##### DATA SHOWN
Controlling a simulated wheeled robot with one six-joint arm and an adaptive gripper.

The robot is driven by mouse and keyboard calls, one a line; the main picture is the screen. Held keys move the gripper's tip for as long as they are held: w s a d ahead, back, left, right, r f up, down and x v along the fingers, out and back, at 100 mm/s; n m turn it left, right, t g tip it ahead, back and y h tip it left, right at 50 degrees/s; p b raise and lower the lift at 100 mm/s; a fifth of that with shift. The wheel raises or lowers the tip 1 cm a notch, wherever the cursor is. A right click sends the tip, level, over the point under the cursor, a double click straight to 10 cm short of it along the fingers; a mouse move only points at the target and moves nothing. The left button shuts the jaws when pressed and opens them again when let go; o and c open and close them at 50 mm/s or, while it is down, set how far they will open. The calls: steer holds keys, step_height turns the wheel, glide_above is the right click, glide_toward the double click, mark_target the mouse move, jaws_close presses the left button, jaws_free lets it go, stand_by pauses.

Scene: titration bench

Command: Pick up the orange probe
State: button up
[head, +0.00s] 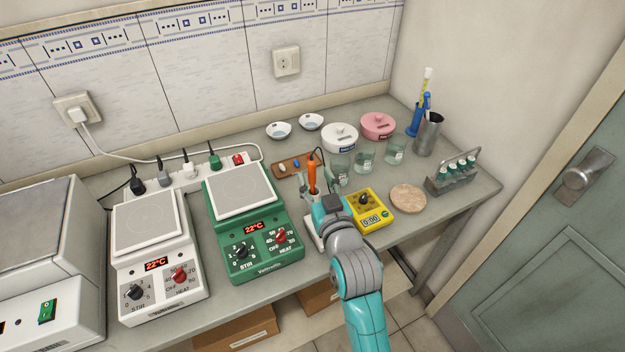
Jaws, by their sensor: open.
##########
§ BRIEF
Using the listing above, locate the lines that hold "button" and copy each one.

§ ANSWER TO THE EXERCISE
The robot is driven by mouse and keyboard calls, one a line; the main picture is the screen. Held keys move the gripper's tip for as long as they are held: w s a d ahead, back, left, right, r f up, down and x v along the fingers, out and back, at 100 mm/s; n m turn it left, right, t g tip it ahead, back and y h tip it left, right at 50 degrees/s; p b raise and lower the lift at 100 mm/s; a fifth of that with shift. The wheel raises or lowers the tip 1 cm a notch, wherever the cursor is. A right click sends the tip, level, over the point under the cursor, a double click straight to 10 cm short of it along the fingers; a mouse move only points at the target and moves nothing. The left button shuts the jaws when pressed and opens them again when let go; o and c open and close them at 50 mm/s or, while it is down, set how far they will open. The calls: steer holds keys, step_height turns the wheel, glide_above is the right click, glide_toward the double click, mark_target the mouse move, jaws_close presses the left button, jaws_free lets it go, stand_by pauses.
State: button up

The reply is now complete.